Data segment:
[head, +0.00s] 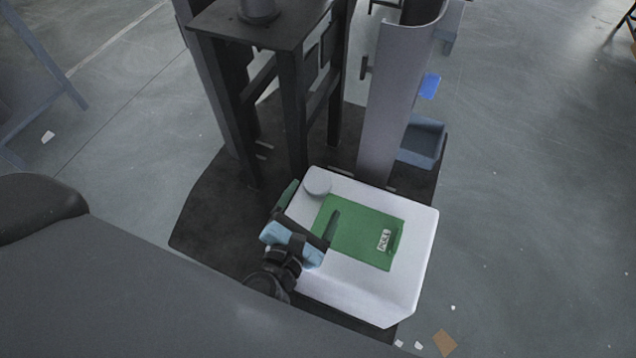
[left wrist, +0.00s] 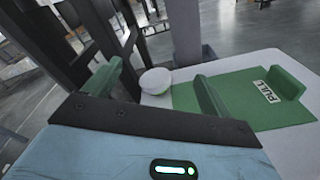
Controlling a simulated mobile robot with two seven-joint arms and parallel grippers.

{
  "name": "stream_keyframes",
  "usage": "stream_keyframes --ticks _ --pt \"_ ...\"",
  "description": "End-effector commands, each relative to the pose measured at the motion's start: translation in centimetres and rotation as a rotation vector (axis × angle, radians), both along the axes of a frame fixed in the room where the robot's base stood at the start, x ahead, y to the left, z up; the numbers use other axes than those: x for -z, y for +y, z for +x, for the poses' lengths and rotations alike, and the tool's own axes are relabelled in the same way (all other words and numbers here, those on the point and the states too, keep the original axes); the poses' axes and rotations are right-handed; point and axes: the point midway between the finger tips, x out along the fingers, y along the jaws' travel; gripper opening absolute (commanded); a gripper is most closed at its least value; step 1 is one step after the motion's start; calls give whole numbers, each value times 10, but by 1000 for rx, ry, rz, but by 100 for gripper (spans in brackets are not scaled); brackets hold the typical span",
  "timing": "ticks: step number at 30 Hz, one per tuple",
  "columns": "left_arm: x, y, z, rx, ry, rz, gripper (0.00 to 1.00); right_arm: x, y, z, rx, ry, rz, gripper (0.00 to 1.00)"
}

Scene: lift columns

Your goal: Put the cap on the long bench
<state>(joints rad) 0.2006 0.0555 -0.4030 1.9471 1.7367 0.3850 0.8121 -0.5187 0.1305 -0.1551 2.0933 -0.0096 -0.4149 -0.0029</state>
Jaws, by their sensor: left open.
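The cap looks to be the small round white thing (head: 317,182) on the far left corner of a white box-like unit (head: 405,290). In the left wrist view the cap (left wrist: 155,80) shows between and beyond my green fingers, apart from them as far as I can tell. My left gripper (head: 311,203) is open over the left side of the unit, with nothing between its fingers. It also shows in the left wrist view (left wrist: 158,75). My right gripper is not in view. I cannot make out which thing is the long bench.
A green panel marked PULL (head: 360,232) with a raised handle lies on the unit's top. Behind stand a dark frame (head: 290,110) and a grey curved column (head: 392,100). A blue bin (head: 422,143) sits right of the column. Floor at the right is mostly clear, with small scraps.

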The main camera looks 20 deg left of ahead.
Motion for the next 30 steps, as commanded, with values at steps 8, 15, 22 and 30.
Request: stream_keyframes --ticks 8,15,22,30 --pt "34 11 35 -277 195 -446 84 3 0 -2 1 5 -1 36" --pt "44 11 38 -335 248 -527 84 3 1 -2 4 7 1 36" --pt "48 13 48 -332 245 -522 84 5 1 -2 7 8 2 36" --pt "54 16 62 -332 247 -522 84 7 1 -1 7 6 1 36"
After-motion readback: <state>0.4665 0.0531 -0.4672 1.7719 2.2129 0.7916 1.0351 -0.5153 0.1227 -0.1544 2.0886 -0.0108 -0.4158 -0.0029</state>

Exercise objective:
Take the material above from its first line through the line holding "--ticks _ --pt" and set it down exactly, without the pictures.

Response to this task:
[head, +0.00s] 
[left wrist, +0.00s] 
Controlling a simulated mobile robot with two seven-joint arms and parallel grippers.

{
  "name": "stream_keyframes",
  "usage": "stream_keyframes --ticks _ --pt \"_ ...\"",

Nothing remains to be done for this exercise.